Um sinal do presente.
Arsélio Martins

Os dias da última semana não se limitam a passar. Carregam sinais de miséria e de terror. Cada dia cai como um murro na boca da alma. Chegam-me do Iraque, da Índia ou da Rússia os dias carregados de terror. Não deixo de me vergar às dores de cada dia. Nenhum dia é longínquo passado, nenhum lugar é longe daqui, nenhuma vítima me é estranha. Acontece tudo de mal agora e são meus vizinhos os que > sofrem.

Mas hoje decidi que não vou por aí. Nem vou desatar gargalhadas de tristeza por conta dos figurões nacionais a quem o ridículo não mata. Eles não estão quietos nem calados, mas eu estou por fora cá por dentro.

Decidi ser feliz e olhar para outros que nem aparecem nos jornais, porque são normais e competentes nos seus afazeres e me dão os sinais que me dizem que, apesar da desgraça das gralhas do poder, o mundo vai em frente.
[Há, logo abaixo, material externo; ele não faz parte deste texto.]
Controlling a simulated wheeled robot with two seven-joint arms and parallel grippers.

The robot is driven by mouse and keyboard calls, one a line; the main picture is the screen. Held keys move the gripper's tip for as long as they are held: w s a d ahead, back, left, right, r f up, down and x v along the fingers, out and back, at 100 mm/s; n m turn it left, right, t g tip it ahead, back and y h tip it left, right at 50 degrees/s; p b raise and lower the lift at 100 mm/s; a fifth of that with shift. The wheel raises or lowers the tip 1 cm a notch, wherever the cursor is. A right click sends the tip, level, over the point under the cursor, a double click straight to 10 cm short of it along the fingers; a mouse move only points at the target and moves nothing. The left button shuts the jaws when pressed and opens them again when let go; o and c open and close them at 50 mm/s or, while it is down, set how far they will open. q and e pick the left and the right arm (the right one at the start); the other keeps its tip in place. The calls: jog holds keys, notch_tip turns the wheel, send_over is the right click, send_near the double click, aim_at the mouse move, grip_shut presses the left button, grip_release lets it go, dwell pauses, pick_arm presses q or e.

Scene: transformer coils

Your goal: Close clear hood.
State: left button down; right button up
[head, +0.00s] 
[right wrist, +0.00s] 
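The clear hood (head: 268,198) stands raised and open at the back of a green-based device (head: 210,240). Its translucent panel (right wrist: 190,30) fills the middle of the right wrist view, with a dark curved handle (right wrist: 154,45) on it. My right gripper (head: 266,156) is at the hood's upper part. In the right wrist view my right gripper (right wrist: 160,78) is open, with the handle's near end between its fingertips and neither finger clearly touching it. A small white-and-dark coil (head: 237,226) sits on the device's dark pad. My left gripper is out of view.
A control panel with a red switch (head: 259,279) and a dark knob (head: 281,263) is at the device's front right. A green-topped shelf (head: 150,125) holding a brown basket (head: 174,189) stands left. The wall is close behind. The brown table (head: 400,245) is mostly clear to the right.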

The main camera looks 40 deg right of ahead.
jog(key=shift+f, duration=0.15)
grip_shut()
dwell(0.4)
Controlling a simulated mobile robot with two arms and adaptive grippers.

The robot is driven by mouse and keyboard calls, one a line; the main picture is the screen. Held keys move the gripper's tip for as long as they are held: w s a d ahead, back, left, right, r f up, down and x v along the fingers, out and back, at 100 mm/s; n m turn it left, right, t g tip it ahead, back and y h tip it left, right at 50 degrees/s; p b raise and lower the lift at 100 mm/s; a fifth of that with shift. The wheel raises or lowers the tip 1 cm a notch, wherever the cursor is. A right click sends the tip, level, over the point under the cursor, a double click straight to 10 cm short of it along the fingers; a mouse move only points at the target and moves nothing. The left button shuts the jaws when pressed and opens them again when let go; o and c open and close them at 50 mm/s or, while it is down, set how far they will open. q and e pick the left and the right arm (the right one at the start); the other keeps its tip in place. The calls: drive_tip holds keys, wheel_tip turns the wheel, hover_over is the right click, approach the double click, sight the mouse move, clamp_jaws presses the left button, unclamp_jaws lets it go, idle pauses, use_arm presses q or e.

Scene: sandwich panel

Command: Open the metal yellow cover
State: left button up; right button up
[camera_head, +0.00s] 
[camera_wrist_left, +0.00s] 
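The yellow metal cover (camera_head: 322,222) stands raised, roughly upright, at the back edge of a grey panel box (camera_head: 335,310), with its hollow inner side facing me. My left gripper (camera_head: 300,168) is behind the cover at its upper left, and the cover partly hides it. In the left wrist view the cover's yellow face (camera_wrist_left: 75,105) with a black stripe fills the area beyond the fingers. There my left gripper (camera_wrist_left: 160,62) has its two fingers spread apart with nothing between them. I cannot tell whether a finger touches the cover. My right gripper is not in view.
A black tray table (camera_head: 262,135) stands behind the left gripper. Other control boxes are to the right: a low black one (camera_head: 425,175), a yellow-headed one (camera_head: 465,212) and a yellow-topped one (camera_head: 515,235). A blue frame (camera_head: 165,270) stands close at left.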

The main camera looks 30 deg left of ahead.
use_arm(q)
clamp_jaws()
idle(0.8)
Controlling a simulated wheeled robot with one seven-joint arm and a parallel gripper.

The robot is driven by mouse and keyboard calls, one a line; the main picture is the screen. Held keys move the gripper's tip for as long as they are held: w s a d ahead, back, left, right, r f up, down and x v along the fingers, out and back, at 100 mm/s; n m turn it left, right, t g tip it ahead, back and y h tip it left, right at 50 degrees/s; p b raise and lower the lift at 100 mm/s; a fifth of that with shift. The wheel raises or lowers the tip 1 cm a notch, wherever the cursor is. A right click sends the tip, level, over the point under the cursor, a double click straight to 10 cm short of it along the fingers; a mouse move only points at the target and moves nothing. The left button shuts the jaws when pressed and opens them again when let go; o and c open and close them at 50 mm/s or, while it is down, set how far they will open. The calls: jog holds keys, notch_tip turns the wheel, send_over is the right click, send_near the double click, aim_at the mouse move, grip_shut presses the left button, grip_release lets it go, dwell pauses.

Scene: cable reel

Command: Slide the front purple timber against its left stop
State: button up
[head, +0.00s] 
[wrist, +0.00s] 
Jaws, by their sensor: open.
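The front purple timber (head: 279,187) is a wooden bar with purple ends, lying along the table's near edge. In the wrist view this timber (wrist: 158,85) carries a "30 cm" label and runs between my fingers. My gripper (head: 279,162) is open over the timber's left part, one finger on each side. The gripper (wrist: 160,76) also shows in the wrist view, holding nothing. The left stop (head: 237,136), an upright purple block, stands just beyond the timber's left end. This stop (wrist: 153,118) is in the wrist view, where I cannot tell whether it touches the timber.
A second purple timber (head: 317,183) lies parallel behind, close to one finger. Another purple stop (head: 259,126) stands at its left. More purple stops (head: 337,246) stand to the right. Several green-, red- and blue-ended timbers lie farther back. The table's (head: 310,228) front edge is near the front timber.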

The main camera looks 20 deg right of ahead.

Estamos numa casa de aldeia do nosso distrito. Na sala ao lado, trabalham operários da construção de uma pequena empresa que constrói e repara casas. Eles arranjam tectos, pintam paredes, limpam destroços. Durante o dia e também pela noite dentro quando o trabalho aperta, um ou dois, raramente três, cumprem planos de trabalho, metodicamente. Quando não há barulho das máquinas, ouvimos a música que ouvem sem interrupção. Não raras vezes, ouvimo-los cantar como outras vozes as canções que se ouvem no rádio, inglesas na sua maioria. Com satisfação, os ouvimos. Por vezes, o mais jovem aplicador de placas recebe visitas. Reparo que não interrompe o seu trabalho, antes requer a ajuda dos amigos visitantes enquanto conversam, no que me é dado ver.

Mas não foi o mais jovem quem me aguçou a curiosidade. Ouço, sem querer ouvir, a conversa entre dois dos mais velhos trabalhadores da reparação. Algumas palavras chamam-me a atenção, parecem-me palavras típicas do quotidiano dos informáticos — algumas são aquelas abreviaturas que toda a gente diz sem saber muito bem o que é: jpeg, mpeg, bit, megabytes, ram, … — mas também ouvi conselhos sobre os cuidados a ter com os discos, desfragmentações, internet, música e filmes no computador.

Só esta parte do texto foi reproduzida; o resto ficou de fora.